►

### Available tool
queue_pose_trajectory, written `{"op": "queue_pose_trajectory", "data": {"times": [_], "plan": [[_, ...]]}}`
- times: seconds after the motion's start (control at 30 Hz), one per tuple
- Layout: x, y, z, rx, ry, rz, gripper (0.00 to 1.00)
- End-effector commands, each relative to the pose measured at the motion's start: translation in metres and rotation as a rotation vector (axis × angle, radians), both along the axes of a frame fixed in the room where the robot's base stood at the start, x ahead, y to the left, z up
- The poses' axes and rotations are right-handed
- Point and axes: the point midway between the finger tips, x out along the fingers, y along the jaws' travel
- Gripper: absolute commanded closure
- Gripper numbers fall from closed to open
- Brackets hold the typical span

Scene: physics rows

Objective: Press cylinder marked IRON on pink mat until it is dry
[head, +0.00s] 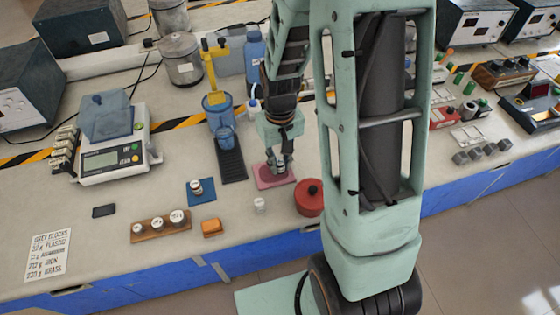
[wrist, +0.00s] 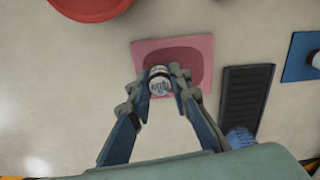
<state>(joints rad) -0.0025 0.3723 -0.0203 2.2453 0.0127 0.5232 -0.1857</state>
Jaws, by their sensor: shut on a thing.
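The pink mat (head: 265,184) lies on the bench and carries a darker, damp-looking patch; it also shows in the wrist view (wrist: 205,42). My gripper (head: 280,161) is over the mat and points down. In the wrist view, my gripper (wrist: 161,86) is shut on a small metal cylinder (wrist: 160,77) with a white label, too small to read. The cylinder appears upright over the dark patch's left part. Whether its base touches the mat cannot be told. In the head view the fingers largely hide it.
A red round pot (head: 309,200) stands right of the mat, a small white cylinder (head: 260,205) in front. A black ribbed tray (head: 231,162) and a blue mat (head: 203,198) with a cylinder lie left. A wooden rack (head: 152,231) holds more cylinders near an orange block (head: 211,228).

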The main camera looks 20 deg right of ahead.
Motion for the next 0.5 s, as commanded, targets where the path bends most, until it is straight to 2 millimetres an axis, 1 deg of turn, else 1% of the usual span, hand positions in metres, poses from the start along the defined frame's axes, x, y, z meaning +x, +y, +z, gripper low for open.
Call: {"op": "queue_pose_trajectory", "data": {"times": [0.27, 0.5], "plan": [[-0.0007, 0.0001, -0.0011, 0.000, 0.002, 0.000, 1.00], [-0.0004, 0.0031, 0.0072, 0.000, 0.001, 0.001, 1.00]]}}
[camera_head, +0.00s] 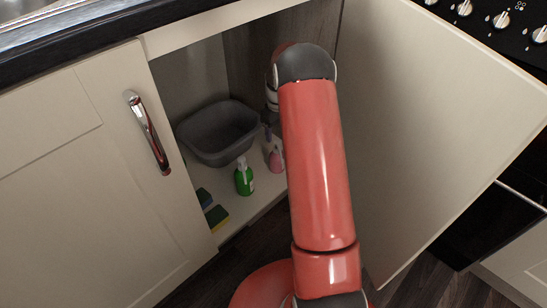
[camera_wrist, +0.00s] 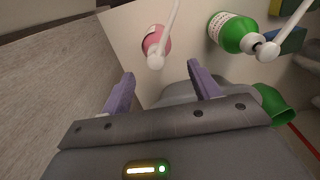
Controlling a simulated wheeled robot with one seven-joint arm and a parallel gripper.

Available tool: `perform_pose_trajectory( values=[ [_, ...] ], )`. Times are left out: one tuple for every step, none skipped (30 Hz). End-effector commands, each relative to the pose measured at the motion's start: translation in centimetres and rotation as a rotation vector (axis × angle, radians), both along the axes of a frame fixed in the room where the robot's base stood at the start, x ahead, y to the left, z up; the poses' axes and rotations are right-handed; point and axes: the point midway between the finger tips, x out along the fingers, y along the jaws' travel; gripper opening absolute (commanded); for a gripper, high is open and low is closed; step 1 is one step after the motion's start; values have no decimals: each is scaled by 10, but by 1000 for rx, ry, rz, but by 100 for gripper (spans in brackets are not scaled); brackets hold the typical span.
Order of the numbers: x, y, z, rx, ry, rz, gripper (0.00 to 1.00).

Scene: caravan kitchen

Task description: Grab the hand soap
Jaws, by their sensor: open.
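A pink bottle with a white pump (camera_head: 276,160) stands on the shelf inside the open lower cabinet, partly hidden by my arm. It also shows in the wrist view (camera_wrist: 153,38), just beyond the fingers. A green bottle with a white pump (camera_head: 244,181) stands to its left; it shows at the upper right in the wrist view (camera_wrist: 230,31). I cannot read either label, so which one is the hand soap is unclear. My gripper (camera_wrist: 164,80) is open, with nothing between its purple fingers. The pink bottle is nearly in line with the gap between them.
A grey basin (camera_head: 218,133) stands behind the bottles. Yellow-green sponges (camera_head: 216,217) lie at the shelf's front left. Another green object (camera_wrist: 277,107) is at the right in the wrist view. The open cabinet door (camera_head: 430,120) stands right of my arm; a closed door (camera_head: 90,190) is left.

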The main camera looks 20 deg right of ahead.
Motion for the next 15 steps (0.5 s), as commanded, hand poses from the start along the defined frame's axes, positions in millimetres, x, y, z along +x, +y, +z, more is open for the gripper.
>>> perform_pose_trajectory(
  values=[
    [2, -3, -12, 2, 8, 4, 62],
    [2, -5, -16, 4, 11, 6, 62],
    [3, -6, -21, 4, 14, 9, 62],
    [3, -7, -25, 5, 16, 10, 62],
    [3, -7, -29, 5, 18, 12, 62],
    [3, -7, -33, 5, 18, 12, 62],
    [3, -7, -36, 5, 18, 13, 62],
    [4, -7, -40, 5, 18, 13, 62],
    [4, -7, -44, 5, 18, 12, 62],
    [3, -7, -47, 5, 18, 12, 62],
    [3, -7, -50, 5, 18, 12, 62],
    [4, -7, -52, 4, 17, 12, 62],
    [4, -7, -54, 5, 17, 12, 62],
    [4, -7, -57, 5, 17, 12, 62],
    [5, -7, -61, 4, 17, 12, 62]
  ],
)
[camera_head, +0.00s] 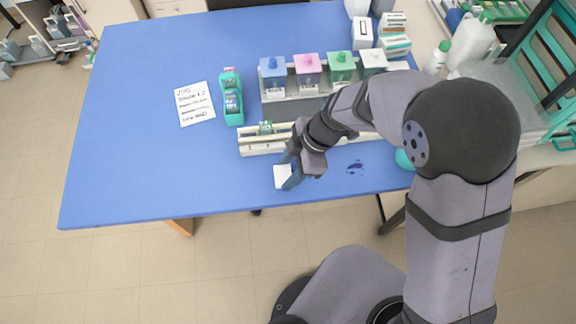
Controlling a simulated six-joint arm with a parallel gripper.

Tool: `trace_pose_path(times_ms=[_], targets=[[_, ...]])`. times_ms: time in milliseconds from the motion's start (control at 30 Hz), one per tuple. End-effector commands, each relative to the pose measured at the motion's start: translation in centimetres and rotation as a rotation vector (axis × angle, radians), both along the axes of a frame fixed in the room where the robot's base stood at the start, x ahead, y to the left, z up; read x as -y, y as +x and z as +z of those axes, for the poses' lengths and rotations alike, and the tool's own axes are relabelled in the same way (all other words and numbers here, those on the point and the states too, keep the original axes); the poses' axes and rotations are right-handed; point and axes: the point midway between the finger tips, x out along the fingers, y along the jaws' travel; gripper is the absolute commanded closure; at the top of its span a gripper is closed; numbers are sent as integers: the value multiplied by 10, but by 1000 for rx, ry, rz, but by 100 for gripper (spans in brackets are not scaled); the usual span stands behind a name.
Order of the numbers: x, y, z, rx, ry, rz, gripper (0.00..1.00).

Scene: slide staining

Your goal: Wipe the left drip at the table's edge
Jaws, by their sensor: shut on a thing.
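My gripper (291,178) is shut on a white wipe (281,175) close to the front edge of the blue table (140,150). The wipe is low over the table or on it; I cannot tell if it touches. A dark blue drip (355,167) lies on the table to the right of my gripper, near the front edge. No other drip shows; anything under the wipe or gripper is hidden.
A cream rack (262,147) stands just behind my gripper. A green holder (232,100) and a written note (195,104) lie left. The table's left front is clear.

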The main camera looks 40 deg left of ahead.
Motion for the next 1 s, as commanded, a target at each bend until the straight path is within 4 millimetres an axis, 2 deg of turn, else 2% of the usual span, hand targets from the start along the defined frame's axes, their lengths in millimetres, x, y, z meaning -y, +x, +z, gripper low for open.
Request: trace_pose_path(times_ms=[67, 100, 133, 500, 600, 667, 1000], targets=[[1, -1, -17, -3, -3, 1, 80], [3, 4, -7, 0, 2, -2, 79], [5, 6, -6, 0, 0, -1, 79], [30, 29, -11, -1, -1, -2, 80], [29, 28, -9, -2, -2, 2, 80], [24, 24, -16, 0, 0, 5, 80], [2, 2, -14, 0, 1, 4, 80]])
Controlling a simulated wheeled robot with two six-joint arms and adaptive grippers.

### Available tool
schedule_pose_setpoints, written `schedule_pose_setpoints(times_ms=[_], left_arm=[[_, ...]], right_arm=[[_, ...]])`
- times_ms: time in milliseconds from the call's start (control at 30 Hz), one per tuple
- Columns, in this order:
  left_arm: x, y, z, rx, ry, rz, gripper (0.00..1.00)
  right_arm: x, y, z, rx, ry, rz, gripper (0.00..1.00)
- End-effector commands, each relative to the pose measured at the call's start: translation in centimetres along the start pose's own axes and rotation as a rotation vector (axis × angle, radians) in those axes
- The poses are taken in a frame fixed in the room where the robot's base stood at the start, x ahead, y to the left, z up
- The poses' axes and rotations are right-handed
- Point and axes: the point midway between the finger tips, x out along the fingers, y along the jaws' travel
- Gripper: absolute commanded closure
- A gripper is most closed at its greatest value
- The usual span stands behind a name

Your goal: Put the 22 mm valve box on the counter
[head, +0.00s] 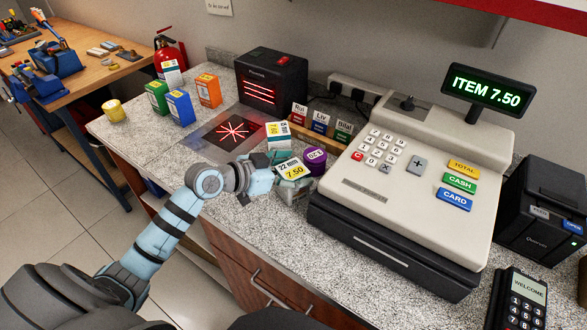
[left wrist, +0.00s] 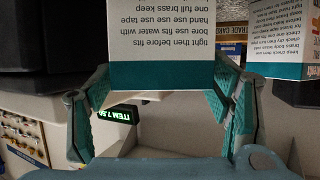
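The 22 mm valve box (head: 291,171) is white and teal, with a yellow label reading 22 and 7.50. My left gripper (head: 270,172) is shut on it over the counter (head: 232,222), in front of the cash register. In the left wrist view the box (left wrist: 160,45) sits between the two fingers (left wrist: 160,100), with a finger against each side. I cannot tell whether its underside touches the counter. A similar white and teal box (head: 279,136) stands just behind it and also shows in the left wrist view (left wrist: 290,40). My right gripper is not in view.
A purple roll (head: 315,159) lies close to the held box's right. The cash register (head: 410,180) fills the right; its display (head: 487,88) reads ITEM 7.50. A scanner (head: 270,80) with a dark glass plate (head: 222,131) and several coloured boxes stand behind. The counter's front left is bare.

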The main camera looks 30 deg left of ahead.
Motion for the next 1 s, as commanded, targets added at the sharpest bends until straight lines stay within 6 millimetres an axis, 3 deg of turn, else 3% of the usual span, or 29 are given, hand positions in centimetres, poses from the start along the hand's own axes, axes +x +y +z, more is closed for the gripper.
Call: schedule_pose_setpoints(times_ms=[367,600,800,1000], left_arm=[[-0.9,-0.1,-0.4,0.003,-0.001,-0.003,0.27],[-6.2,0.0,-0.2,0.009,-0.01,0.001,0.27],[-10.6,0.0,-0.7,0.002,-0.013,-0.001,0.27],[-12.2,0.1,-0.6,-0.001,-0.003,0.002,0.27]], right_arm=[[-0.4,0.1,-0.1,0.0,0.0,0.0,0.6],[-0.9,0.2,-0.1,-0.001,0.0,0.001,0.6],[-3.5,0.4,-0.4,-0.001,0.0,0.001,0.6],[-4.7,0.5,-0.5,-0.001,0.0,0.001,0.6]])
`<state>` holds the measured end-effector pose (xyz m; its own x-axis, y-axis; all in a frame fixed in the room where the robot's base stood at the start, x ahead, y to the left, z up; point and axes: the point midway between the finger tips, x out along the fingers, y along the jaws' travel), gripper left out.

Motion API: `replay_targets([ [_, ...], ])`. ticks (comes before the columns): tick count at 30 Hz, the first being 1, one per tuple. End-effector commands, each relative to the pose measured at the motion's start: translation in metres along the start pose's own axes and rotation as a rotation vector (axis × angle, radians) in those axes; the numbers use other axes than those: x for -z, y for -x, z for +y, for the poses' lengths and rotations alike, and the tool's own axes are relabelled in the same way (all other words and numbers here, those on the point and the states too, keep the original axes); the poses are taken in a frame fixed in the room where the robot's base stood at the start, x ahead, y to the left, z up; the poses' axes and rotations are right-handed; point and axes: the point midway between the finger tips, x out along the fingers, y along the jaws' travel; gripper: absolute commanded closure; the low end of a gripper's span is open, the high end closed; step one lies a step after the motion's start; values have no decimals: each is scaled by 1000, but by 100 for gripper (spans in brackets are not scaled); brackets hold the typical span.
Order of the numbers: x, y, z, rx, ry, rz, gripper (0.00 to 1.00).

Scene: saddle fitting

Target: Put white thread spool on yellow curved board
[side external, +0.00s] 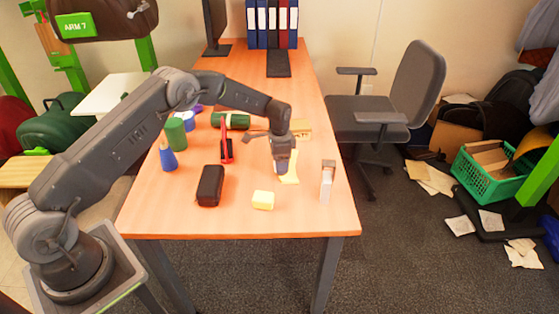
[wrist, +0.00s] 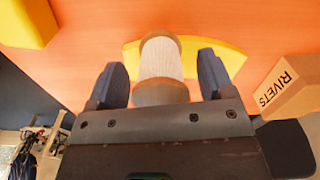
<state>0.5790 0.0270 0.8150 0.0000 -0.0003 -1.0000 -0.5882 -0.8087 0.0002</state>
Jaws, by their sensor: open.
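The white thread spool (wrist: 161,62), with tan ends, is in the wrist view between the two fingers of my gripper (wrist: 161,68). Gaps show on both sides of the spool, so the fingers are open around it and not closed on it. The yellow curved board (wrist: 229,56) lies behind the spool, showing on both sides of it. The spool appears to rest on the board, but the contact is hidden. In the side view my gripper (side external: 281,167) is low over the board (side external: 293,168). The spool cannot be clearly made out there.
A rivets box (wrist: 290,88) stands right of the gripper in the wrist view.

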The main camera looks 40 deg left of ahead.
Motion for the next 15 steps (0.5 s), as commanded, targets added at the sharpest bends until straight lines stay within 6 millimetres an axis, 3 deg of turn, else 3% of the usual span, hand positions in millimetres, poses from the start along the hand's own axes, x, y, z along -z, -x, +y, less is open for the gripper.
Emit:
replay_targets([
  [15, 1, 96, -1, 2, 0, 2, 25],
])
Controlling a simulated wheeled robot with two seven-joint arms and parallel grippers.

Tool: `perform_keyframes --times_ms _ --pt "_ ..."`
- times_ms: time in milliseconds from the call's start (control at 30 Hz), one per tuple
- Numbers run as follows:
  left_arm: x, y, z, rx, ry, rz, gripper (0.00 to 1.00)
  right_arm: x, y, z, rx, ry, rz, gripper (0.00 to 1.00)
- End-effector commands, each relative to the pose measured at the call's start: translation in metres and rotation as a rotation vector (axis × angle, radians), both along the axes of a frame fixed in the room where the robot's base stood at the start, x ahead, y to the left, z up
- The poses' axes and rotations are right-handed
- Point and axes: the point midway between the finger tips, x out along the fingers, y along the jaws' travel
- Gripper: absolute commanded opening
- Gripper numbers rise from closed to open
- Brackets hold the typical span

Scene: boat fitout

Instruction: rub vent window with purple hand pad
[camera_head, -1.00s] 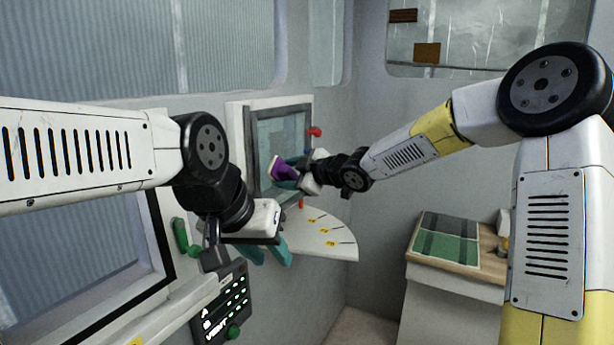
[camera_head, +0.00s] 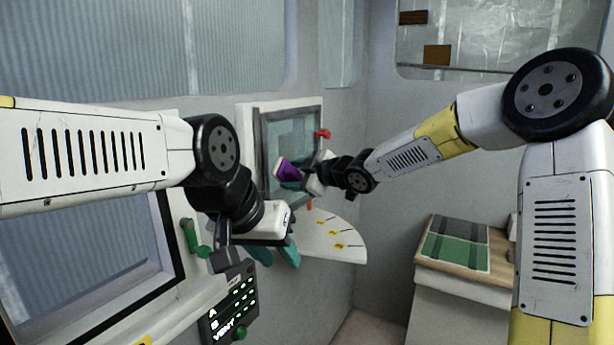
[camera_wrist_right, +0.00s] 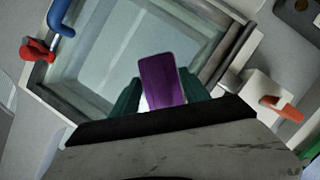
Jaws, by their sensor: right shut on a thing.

◄

What is being asked: Using the entries above, repeat exactly the lines from the one with "Target: Put white" to the one with "<state>0.5790 0.0270 0.8150", both included, and leave the pictures behind.

Solution to this problem:
Target: Put white thread spool on yellow curved board
[side external, +0.00s] 
[wrist, +0.00s] 
<state>0.5790 0.0270 0.8150 0.0000 -0.0003 -1.0000 -0.5882 -0.8087 0.0002</state>

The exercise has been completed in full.